Published on 4 May 2022
Let’s get this out of the way straight off the bat: don’t worry, Underbar isn’t getting bigger. If the headline about the tiny fine-diner moving to new digs had you concerned that the 16-seater was throwing away its specialness by throwing things open to 30 or 50 or a hundred punters at a time, rest easy. The space is bigger but – get this – the new place has even fewer seats, and is moving from 16 to 14 diners per service.
Not that it would really put a dent in the appeal that much. As novel as the whole very-small-restaurant thing is, Underbar’s real drawcard is Derek Boath’s good taste and mad ninja kitchen skills. Now you’ll get to enjoy those things (or his good taste, at any rate) at not one but two great new Ballarat venues. Underbar mark II, and a new wine bar called Pencilmark Wine Room that’s going into the original Underbar site.
“We’re just being selfish, really,” says chef and owner Derek Boath, with refreshing candour. “When the chance to move came up, that opened up the spot where Underbar started, which is a great space in a very central location, so we thought, let’s open the kind of wine bar we’d like to go to for a drink on our days off. Something fun and interesting, and something different for Ballarat.”
Pencilmark is the result. Opening in June, it’ll hold 20 guests for wine and snacks, and do retail as well. There’ll be 15 or 20 wines on pour by the glass and 100 bottles on the shelves. One thing it won’t be is rustic. Boath says that he and manager Anthony Schuurs are gunning for a more urban, street look and feel. Wines from producers around Victoria (Latta, Attwoods, Momento Mori and Eastern Peake among them) will be complemented by bottles from other Australians like Tom Shobbrook, Jauma and Dr Edge, and minimal-intervention wines from further afield via importers such as Melbourne’s Halle Aux Vins, Anonymous and Larkin. “We’re all about wines made by husband-and-wife duos, or a couple of brothers, small producers, and often things where we you can only get a dozen bottles,” says Boath. “You drink it with us today, it’s gone tomorrow and we pour you something else good next time.”
And the snacks? A tight edit that nonetheless spans the local and the global with ease.
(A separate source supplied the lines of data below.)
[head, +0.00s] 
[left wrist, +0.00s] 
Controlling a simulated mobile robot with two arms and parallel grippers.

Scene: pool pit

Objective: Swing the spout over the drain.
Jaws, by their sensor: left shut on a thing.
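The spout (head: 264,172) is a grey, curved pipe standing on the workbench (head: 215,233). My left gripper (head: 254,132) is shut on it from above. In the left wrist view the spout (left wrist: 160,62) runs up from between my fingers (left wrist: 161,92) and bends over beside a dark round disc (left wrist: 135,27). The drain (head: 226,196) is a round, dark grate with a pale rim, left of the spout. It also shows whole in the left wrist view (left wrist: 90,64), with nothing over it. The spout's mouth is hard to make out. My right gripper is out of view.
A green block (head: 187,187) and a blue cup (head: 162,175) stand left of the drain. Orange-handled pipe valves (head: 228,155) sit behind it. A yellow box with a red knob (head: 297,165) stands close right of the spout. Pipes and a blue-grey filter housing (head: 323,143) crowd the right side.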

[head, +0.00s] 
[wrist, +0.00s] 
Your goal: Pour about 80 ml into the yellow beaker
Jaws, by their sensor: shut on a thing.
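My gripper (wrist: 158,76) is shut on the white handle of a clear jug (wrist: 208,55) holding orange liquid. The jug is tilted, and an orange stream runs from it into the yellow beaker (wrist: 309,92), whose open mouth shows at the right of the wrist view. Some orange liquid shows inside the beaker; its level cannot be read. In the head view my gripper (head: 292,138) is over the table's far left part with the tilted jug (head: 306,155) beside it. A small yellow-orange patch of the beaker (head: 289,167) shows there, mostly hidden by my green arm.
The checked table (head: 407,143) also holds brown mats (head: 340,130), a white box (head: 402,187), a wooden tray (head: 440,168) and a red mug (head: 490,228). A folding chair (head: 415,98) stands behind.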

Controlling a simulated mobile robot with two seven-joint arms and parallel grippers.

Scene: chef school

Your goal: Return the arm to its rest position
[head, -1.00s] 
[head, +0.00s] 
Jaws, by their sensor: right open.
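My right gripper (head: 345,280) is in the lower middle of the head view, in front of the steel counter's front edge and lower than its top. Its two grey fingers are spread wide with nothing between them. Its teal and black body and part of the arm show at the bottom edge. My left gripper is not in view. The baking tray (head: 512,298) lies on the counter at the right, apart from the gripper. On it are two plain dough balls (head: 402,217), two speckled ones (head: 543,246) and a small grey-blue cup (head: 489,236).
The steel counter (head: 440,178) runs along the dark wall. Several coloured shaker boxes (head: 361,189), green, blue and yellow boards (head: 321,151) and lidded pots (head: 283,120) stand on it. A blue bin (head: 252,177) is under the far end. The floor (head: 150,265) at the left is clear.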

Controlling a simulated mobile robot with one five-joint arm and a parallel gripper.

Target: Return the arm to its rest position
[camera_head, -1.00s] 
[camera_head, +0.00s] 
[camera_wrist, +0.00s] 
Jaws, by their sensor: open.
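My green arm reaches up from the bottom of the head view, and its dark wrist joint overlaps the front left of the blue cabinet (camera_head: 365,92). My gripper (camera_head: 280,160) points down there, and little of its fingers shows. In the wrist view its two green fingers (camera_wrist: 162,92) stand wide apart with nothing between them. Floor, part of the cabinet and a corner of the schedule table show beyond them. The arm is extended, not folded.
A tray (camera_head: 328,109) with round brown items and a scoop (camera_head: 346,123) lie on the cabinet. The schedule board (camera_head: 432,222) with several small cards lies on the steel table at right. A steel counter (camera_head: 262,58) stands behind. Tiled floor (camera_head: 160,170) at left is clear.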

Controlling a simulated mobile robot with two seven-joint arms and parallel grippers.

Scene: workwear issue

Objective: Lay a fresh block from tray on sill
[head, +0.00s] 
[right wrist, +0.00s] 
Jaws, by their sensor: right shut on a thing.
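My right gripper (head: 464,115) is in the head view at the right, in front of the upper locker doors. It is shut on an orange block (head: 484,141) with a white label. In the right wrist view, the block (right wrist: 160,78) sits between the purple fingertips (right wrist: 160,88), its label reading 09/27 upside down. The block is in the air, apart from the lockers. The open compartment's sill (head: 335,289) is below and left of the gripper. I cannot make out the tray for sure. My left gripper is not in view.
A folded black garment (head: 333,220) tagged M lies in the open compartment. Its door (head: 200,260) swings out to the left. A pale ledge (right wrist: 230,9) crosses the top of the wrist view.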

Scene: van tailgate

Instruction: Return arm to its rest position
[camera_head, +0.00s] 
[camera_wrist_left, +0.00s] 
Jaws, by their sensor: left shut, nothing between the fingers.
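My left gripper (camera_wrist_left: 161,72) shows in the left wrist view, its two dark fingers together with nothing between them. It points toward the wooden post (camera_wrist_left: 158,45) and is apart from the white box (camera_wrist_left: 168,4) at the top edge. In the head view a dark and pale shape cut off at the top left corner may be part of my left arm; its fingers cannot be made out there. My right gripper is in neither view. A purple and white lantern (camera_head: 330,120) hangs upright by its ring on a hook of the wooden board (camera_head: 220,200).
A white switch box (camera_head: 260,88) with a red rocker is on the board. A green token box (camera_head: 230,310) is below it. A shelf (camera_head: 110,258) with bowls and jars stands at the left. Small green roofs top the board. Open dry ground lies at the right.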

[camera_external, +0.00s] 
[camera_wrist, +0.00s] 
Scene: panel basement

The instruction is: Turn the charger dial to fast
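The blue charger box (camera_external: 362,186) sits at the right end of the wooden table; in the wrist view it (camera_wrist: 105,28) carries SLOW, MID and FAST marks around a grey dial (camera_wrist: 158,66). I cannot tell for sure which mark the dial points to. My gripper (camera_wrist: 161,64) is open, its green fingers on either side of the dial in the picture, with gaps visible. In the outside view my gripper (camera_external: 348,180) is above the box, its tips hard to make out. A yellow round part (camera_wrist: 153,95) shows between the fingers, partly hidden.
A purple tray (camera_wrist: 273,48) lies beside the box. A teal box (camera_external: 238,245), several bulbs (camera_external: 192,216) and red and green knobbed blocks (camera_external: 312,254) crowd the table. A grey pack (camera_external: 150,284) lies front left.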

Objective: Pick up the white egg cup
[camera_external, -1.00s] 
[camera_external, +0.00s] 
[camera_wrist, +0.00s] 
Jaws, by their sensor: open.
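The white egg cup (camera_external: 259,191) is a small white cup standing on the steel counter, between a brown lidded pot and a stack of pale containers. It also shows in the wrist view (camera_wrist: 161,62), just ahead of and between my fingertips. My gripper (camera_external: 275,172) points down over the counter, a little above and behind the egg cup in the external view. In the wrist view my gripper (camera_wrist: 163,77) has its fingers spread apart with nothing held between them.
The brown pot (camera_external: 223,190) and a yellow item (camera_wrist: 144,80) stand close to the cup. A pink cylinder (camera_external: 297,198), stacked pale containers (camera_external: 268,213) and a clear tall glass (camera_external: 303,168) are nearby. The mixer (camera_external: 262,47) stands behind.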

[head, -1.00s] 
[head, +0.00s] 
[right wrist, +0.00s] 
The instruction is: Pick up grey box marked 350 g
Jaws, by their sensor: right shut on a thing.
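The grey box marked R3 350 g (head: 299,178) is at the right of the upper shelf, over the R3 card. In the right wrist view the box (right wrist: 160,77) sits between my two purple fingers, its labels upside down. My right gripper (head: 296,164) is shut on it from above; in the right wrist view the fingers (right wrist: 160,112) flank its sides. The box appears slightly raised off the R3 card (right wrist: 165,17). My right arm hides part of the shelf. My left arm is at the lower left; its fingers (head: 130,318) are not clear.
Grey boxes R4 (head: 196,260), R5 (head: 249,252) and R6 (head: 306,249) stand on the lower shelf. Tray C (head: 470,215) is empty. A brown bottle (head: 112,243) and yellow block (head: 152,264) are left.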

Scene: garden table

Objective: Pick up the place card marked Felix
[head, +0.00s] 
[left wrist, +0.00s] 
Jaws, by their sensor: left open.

Mick Nunn’s superb Salt Kitchen charcuterie will star, alongside char-grilled seafood canned in Spain by celebrated chef Abel Álvarez under his Conservas Braseadas Güeyumar label, which makes its Australian debut at Pencilmark. “It’s a pretty simple food offering, Boath says, “just about getting the best products and letting them shine.”
Speaking of shiny things, the new setting for Underbar sounds very promising. It closes mid-May and when it reopens in the spring, its new home will be at Vera, the new Sturt Street property from boutique regional accommodation specialists set in a 150-year-old former doctor’s residence and practice.
While the number of seats isn’t going up, Boath says the bigger new space is a chance to raise the restaurant’s sights. “We see it as an opportunity to spread our wings and do things for the guests that we can’t do now.” In addition to stepping up the tasting menus that have made Underbar such a hot ticket for destination diners, Boath will also assume responsibility for the seven-suite hotel’s breakfasts. Not that he’s going to town on bacon and eggs. “No, there’s plenty of places in Ballarat that do that well already, so we’re going to put together a really nice Continental breakfast. Expect local pastries, jams made by Boath, fresh juices, and seasonal filter coffee blended to order with Matthew Freeman from Johnny Alloo and Fika Coffee Brewers. With Boath looking after the mini-bar selection, too, there’ll be plenty to look forward to there as well. “It’ll be very Ballarat.”